40 Life Lessons I learned before age 40: #4 Learn to HEAR

Learn to Hear. Not just listen. Hear.

Guns and Roses were persona non-grata at my home growing up. Music was a huge controversy but pot-smoking, long-haired screamers wouldn’t have made the living room stereo. My brother forged a path for us with “Christian Rock and Roll.” I’ll give it to David and Phyllis Porter. They didn’t approve but they let us explore.  I laugh now at how tame some of that stuff seems.

School was a different matter. Heavy metal bands ruled the airwaves, big Boom Boxes were carried on shoulders on sports trips and the louder, edgier and vulgar it was, the better.
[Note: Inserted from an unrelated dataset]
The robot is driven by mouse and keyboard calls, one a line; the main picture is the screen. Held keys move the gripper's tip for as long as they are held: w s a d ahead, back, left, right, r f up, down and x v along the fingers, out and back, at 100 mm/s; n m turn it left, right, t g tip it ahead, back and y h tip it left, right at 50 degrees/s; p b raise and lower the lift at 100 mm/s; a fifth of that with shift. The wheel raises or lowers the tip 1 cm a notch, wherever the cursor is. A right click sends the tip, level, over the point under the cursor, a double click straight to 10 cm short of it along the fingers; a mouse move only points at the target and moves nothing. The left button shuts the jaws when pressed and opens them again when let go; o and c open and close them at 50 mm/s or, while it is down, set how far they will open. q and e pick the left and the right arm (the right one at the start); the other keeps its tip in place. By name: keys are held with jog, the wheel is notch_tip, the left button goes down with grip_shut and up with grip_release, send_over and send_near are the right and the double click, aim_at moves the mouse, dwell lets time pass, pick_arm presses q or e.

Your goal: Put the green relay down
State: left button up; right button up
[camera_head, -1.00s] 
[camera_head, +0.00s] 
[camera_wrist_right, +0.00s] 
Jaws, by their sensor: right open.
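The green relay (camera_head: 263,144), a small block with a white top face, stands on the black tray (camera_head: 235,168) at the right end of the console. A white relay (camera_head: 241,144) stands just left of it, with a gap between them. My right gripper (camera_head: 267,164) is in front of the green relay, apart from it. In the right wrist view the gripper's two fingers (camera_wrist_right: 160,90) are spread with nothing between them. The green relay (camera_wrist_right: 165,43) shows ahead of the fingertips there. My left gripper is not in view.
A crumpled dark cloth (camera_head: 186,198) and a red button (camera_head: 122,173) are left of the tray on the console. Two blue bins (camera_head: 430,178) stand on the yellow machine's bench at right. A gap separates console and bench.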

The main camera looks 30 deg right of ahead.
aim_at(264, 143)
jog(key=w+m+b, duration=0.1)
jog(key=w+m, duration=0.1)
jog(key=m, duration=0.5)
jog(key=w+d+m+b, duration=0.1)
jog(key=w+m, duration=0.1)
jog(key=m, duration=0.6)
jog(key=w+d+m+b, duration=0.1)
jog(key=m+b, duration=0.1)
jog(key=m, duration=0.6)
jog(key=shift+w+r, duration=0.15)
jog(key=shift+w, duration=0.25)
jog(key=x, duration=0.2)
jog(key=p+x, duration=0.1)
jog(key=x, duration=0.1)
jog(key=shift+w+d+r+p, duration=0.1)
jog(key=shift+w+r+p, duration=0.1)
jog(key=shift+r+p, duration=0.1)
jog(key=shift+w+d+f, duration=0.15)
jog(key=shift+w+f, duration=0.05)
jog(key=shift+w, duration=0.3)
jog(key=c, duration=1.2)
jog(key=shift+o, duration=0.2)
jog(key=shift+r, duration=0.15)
I’ve got a confession. I was a bit, ok, more than a bit, of a little legalist (Christian who thinks they are better than anyone else because they don’t do bad things). I loved God and wanted nothing to do with any of that. Sports trips often saw movies played on the bus monitors that forced me to bow my head and turn away, often to be mocked by my classmates. Each time I would put this little spiritual star on my invisible vest for being better than “them.”
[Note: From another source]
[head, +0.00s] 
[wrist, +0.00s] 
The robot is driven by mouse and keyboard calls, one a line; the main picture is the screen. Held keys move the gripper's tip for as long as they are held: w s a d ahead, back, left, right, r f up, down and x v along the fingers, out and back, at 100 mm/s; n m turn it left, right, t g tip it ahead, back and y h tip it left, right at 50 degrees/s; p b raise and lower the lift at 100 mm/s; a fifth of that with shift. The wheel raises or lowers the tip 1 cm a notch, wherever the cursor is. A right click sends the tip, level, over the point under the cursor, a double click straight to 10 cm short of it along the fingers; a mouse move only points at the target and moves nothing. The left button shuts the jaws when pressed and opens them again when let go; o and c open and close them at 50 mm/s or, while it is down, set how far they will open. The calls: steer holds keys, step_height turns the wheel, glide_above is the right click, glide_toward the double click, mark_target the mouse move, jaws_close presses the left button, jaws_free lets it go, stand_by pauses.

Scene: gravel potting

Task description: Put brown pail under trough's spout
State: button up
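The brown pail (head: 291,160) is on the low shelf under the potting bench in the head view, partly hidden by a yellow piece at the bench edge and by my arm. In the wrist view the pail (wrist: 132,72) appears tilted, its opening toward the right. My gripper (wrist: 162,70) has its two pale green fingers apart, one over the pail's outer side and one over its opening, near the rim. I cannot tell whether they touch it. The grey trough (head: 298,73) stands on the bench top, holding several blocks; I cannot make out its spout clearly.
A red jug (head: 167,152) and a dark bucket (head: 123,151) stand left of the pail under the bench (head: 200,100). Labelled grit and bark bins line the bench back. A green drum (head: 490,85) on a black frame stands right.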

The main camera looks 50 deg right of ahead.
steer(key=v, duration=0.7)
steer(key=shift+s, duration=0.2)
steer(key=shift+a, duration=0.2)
I remember when it happened. I was 16 I believe, on a trip somewhere in Belgium or the Netherlands. Gun’s and Roses was blaring on the bus speakers, the classic remake of “Knocking on heaven’s door.” The curtain on our tour bus was drawn, my head window-side, blocking off the misery that was my alienation from everyone else on that vehicle, cheek pressed against the cold glass as farm fields slid by.

And then I heard.

For the first time, I heard, past the screaming, past the images and the things of which I didn’t approve, I heard the cry of a soul, of multiple souls, “Knocking on heaven’s door.” Guns and Roses were no longer a band playing unapproved music, but souls screaming with my entire bus at the doorway to heaven, and with no answers about how to get in.
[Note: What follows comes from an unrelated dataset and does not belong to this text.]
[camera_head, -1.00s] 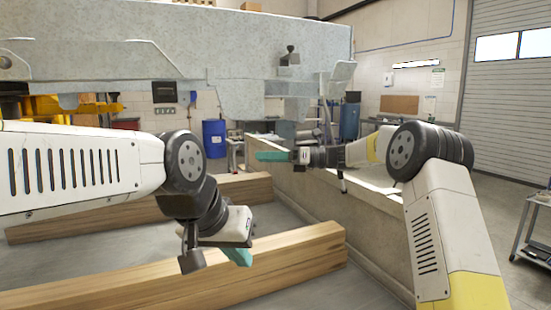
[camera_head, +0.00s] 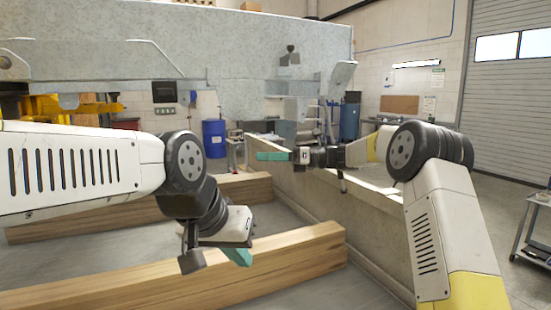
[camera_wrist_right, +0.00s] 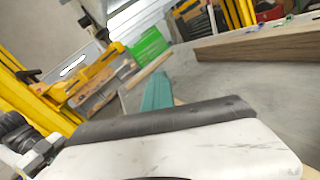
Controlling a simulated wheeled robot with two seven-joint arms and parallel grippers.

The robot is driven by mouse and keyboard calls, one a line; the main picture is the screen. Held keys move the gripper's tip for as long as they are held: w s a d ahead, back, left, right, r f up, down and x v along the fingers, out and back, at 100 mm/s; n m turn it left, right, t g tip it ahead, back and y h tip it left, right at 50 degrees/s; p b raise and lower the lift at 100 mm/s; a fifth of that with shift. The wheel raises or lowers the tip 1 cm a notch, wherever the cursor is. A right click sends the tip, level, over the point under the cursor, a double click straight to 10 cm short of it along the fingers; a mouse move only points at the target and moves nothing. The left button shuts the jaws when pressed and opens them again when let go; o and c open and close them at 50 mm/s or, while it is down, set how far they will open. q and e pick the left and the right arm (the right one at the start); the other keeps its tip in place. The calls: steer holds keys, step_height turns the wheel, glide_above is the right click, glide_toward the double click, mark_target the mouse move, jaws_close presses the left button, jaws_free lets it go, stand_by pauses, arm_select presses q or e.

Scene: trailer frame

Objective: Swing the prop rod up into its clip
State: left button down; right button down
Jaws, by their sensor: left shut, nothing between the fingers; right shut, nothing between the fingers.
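A large grey metal body (camera_head: 240,45) fills the upper left of the head view. A thin bent rod-like line (camera_head: 165,52) runs along its face; I cannot tell if this is the prop rod. A small dark knob on a bracket (camera_head: 290,55) sits near its right end. I cannot make out the clip. My left gripper (camera_head: 238,256), with teal fingertips, is shut and empty above the front timber. My right gripper (camera_head: 270,156) is shut and empty, pointing left beside the low wall, below the body. Its teal finger shows in the right wrist view (camera_wrist_right: 158,92).
A blue barrel (camera_head: 214,139) stands behind. A cart (camera_head: 535,225) is at the right edge. Yellow equipment (camera_wrist_right: 85,80) shows in the right wrist view.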

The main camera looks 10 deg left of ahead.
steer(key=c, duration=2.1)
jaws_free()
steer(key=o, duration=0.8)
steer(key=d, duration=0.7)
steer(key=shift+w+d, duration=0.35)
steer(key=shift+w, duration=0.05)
If you listen, you’ll hear. Not what people are saying. But the feelings, the emotions behind. Listen carefully, and you might even hear the cry of a hurting lost soul. And perhaps, just perhaps, your heart will change like that 16 year old boy who went from legalistically inspired self-righteous indignation to heart wrenching love for the voices he could no longer get out of his head.